══ Data provided
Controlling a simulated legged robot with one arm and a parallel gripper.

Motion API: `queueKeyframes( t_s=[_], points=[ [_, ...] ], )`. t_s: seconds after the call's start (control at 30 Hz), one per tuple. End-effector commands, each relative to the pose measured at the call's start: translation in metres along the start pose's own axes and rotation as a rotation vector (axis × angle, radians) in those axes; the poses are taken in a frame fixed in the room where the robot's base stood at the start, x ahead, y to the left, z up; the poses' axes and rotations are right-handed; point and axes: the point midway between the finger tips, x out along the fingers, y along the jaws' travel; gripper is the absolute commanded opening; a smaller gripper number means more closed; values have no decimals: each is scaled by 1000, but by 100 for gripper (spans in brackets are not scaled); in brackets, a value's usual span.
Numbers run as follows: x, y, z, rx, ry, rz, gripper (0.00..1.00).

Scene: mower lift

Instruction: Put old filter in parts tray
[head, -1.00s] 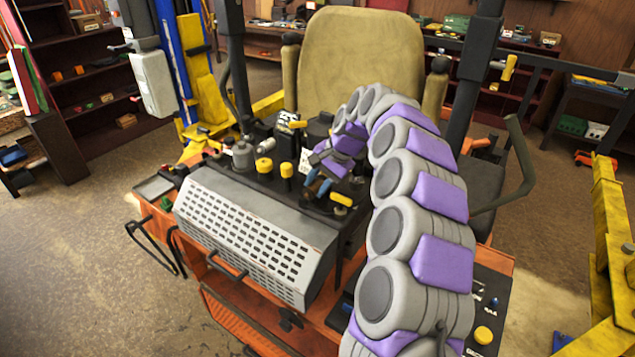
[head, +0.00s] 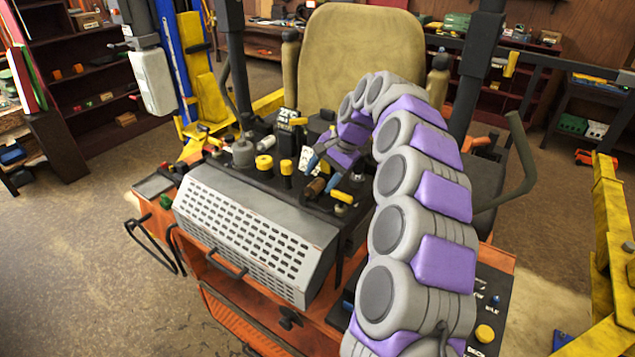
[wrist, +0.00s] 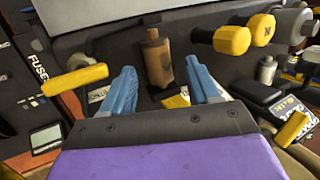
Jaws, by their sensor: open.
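A brown cylinder with a narrower neck, apparently the old filter (wrist: 158,62), stands out between my fingertips in the wrist view. In the head view the old filter (head: 314,187) lies on the dark top behind the perforated grey cover. My gripper (head: 322,172) is just above and behind it, with its blue fingers spread. In the wrist view my gripper (wrist: 160,68) is open, one finger on each side of the filter, with gaps showing. A shallow grey tray (head: 153,186), possibly the parts tray, sits at the left end of the orange mower body.
Yellow-capped posts (head: 264,163) and a grey canister (head: 243,153) stand left of my gripper. A yellow handle (wrist: 75,80) lies left of my fingers in the wrist view. The perforated grey cover (head: 250,235) is in front, and the seat (head: 360,60) is behind.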

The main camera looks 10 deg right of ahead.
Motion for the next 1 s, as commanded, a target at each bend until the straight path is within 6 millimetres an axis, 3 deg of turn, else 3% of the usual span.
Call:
════
Exercise ->
Copy out each line in the listing that has the word "ahead".

Full solution ->
Motion API: `queueKeyframes( t_s=[_], points=[ [_, ...] ], )`. t_s: seconds after the call's start (control at 30 Hz), one per tuple. End-effector commands, each relative to the pose measured at the call's start: translation in metres along the start pose's own axes and rotation as a rotation vector (axis × angle, radians) in those axes; the poses are taken in a frame fixed in the room where the robot's base stood at the start, x ahead, y to the left, z up; the poses' axes and rotations are right-handed; point and axes: the point midway between the finger tips, x out along the fingers, y along the jaws' travel; gripper is the absolute commanded opening; a smaller gripper number means more closed; values have no decimals: each is scaled by 1000, but by 100 for gripper (spans in brackets are not scaled); in brackets, a value's usual span.
The main camera looks 10 deg right of ahead.

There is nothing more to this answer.